## [GIVEN INFORMATION]
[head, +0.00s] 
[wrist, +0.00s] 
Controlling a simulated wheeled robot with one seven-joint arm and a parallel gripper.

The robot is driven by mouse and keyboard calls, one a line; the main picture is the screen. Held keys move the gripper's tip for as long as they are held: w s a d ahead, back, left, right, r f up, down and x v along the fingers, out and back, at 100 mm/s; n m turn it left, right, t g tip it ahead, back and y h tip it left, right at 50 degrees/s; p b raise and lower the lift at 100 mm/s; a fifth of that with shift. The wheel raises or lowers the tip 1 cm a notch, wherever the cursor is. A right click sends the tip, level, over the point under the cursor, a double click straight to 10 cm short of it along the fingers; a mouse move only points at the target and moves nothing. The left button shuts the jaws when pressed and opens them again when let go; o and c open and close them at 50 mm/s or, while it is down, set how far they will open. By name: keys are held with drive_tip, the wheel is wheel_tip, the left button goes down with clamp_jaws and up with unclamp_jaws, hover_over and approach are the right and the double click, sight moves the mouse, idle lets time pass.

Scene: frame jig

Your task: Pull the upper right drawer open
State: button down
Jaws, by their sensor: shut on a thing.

## [REQUIREMENT]
All of the data above should be transcribed exactly.

## [CORRECT OUTPUT]
[head, +0.00s] 
[wrist, +0.00s] 
Controlling a simulated wheeled robot with one seven-joint arm and a parallel gripper.

The robot is driven by mouse and keyboard calls, one a line; the main picture is the screen. Held keys move the gripper's tip for as long as they are held: w s a d ahead, back, left, right, r f up, down and x v along the fingers, out and back, at 100 mm/s; n m turn it left, right, t g tip it ahead, back and y h tip it left, right at 50 degrees/s; p b raise and lower the lift at 100 mm/s; a fifth of that with shift. The wheel raises or lowers the tip 1 cm a notch, wherever the cursor is. A right click sends the tip, level, over the point under the cursor, a double click straight to 10 cm short of it along the fingers; a mouse move only points at the target and moves nothing. The left button shuts the jaws when pressed and opens them again when let go; o and c open and close them at 50 mm/s or, while it is down, set how far they will open. By name: keys are held with drive_tip, the wheel is wheel_tip, the left button goes down with clamp_jaws and up with unclamp_jaws, hover_over and approach are the right and the double click, sight moves the mouse, idle lets time pass.

Scene: frame jig

Your task: Pull the upper right drawer open
State: button down
Jaws, by their sensor: shut on a thing.

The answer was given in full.